Actu-Environnement : La loi Maptam a transféré aux intercommunalités (EPCI-Fp) la gestion des digues, et implique la mise à jour des autorisations Digues vers des autorisations Systèmes d'endiguement.  Les échéances pour la mise en place du nouveau cadre arrivent à leur terme. Quelle est la situation sur le terrain ?

Perrine Broust : Nous sommes face à la dernière échéance pour les systèmes d'endiguement de classe C, qui protègent moins de 3 000 personnes : le dépôt de la demande d'autorisation simplifiée doit se faire avant le 30 juin 2023.

Ces systèmes de classe C sont plus petits, moins connus et plus nombreux que les classes A et B (1) . Pour ces plus grands systèmes, la mise en conformité est théoriquement terminée.
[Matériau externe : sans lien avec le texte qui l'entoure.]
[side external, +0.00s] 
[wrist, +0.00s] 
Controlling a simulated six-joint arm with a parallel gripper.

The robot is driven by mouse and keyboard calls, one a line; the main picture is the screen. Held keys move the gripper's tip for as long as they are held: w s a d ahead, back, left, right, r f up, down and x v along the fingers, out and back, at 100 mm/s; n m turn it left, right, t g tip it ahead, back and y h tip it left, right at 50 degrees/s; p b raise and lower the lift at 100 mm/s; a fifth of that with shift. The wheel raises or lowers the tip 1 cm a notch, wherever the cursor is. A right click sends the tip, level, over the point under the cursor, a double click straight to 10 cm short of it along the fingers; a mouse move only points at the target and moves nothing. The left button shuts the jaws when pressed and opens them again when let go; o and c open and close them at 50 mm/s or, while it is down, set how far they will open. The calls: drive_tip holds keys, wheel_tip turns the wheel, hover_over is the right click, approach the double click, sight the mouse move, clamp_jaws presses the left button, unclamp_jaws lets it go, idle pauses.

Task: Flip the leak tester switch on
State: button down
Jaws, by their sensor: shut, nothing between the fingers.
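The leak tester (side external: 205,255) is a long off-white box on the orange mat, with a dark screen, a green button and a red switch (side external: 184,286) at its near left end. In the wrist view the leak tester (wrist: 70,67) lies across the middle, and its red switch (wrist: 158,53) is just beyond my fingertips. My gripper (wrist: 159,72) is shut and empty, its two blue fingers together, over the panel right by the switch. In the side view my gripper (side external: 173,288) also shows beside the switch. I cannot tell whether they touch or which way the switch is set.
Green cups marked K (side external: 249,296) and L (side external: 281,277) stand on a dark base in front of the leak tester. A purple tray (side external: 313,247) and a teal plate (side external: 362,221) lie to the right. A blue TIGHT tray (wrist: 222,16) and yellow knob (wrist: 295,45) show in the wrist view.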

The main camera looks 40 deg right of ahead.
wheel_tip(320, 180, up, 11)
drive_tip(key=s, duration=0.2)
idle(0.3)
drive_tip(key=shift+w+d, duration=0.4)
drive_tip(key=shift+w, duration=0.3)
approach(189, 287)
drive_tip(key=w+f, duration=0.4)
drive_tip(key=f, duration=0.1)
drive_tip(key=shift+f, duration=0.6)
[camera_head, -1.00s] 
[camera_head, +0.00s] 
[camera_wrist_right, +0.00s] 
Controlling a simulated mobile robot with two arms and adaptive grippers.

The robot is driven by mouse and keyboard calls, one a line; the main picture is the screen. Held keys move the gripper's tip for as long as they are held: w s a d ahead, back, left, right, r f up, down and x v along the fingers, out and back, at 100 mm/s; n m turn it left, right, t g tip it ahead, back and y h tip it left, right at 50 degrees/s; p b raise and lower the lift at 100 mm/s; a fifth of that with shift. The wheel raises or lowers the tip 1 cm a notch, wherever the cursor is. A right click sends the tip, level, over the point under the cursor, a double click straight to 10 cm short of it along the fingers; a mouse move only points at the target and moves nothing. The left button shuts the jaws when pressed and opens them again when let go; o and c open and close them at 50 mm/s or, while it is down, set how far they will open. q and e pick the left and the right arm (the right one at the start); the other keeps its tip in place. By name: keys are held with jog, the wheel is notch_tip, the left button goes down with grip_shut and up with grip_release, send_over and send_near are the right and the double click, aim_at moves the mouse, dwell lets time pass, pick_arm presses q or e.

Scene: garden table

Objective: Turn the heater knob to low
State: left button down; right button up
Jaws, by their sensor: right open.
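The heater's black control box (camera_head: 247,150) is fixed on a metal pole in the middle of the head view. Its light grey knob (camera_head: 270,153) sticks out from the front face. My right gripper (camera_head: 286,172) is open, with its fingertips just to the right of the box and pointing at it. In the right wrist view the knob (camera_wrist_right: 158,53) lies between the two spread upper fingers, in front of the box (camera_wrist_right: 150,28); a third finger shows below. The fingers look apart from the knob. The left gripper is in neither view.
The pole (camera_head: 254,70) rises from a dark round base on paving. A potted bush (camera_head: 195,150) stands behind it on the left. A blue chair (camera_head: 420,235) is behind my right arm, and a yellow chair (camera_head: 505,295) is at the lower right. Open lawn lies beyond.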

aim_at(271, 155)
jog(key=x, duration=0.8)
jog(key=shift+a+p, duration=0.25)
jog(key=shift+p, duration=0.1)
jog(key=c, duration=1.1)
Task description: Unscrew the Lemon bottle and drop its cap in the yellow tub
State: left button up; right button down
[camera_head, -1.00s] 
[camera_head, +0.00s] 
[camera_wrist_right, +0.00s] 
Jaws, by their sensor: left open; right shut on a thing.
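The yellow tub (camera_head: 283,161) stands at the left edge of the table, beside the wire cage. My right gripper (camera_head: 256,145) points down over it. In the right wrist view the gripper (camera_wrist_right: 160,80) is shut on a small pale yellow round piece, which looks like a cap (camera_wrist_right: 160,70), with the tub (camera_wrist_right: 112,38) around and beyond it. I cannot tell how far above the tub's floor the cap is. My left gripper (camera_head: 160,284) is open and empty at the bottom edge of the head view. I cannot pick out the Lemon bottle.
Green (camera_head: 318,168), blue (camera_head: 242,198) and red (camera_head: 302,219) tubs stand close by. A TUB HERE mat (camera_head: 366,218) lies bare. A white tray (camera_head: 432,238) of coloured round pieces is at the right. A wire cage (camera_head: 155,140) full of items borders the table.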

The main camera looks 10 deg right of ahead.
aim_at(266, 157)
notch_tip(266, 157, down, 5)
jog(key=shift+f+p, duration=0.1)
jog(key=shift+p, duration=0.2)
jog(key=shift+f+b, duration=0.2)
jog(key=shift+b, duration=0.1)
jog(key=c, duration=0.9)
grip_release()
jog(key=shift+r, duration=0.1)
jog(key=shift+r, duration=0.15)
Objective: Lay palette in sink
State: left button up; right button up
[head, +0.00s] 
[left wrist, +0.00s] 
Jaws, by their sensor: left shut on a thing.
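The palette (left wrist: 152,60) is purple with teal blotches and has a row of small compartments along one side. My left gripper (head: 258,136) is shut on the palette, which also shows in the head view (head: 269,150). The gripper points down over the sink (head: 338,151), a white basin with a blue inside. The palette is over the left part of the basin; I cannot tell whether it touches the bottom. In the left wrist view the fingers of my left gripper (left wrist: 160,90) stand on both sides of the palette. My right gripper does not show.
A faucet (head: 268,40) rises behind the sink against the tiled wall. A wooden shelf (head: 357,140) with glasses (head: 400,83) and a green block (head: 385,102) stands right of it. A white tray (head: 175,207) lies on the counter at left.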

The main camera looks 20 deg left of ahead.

Pour les systèmes de classe C, les gestionnaires se heurtent à plusieurs couches de difficultés.

Tout d'abord, l'étude de danger, qui est une pièce maîtresse de la demande d'autorisation, est plus complexe car il y a davantage de données à récupérer et à construire que pour les plus grands systèmes, plus connus. Les systèmes de classe C peuvent également entraîner plus de questions, d'abord pour les identifier de manière exhaustive, puis sur l'intérêt de les conserver ou pas et donc de choix politiques à assumer. Ce qui n'est pas simple quand cela renvoie à la protection des personnes ou à la survie d'activités économiques.

Dans ce contexte, la question du dépôt de l'autorisation dans les temps se pose. Et, avec elle, deux enjeux : tout d'abord, pouvoir bénéficier de la procédure simplifiée, dans un contexte de surcharge de travail  (2) des gestionnaires de digues, des bureaux d'études et même des services de l'État.  Car les gestionnaires qui déposent une demande d'autorisation d'un système d'endiguement reposant sur au moins une digue existante et autorisée au préalable peuvent bénéficier de cette procédure simplifiée. Celle-ci ne comporte pas par exemple d'enquête publique, car le dossier se base sur des ouvrages déjà connus. La plupart des gestionnaires souhaitent profiter de cette facilité. Ils doivent déposer leur dossier avant le 30 juin 2023 pour en bénéficier. Passé cette date, une procédure dite « complète », plus lourde, sera à engager pour pouvoir continuer à gérer des ouvrages de protection contre les inondations.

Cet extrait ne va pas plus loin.